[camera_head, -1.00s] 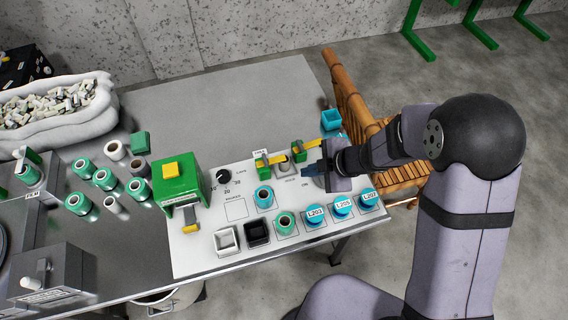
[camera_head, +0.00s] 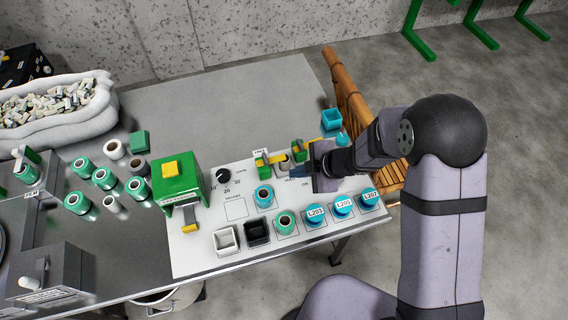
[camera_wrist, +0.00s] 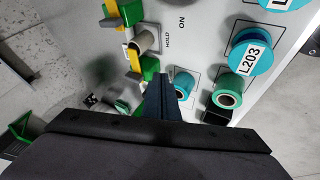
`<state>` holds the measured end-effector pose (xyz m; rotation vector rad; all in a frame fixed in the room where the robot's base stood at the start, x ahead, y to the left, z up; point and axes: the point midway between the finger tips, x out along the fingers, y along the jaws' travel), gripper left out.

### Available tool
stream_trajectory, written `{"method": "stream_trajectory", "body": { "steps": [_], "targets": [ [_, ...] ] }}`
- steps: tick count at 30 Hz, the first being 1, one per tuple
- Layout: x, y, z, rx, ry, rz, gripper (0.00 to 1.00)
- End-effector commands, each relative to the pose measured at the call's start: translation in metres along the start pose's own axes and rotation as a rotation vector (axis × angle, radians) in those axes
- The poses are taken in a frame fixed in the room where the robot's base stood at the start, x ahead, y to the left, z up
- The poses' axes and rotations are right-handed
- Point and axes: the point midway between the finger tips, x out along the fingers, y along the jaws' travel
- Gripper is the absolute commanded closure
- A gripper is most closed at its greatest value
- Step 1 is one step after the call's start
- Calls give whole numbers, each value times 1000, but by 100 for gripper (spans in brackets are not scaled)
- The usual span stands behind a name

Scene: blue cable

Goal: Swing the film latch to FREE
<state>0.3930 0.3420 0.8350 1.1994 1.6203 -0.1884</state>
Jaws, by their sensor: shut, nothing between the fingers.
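On the white panel (camera_head: 205,250), two green blocks with yellow levers (camera_head: 262,160) stand at the back, with a small grey-brown cylinder (camera_wrist: 144,38) between them in the wrist view. The lettering HOLD and ON is readable near them there; a small tag at the back is too small to read. I cannot tell for certain which lever is the film latch. My gripper (camera_head: 312,178) is shut and empty, low over the panel just right of the levers. In the wrist view its fingertips (camera_wrist: 160,85) are close to the nearer green block (camera_wrist: 149,68); contact is unclear.
A green box with a yellow top (camera_head: 178,182) stands left. A bamboo rack (camera_head: 347,95) borders the right. The grey table behind is clear.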

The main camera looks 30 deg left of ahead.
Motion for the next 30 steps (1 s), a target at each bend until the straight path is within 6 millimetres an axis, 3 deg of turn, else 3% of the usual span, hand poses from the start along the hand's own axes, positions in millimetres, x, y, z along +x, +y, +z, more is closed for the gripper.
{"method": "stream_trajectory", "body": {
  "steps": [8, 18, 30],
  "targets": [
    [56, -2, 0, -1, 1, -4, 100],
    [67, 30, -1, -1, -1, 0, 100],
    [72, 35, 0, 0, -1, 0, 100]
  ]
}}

The exercise => All lines of the data above that include the word "value" must be shown.

Answer =>
- A gripper is most closed at its greatest value
- Calls give whole numbers, each value times 1000, but by 100 for gripper (spans in brackets are not scaled)

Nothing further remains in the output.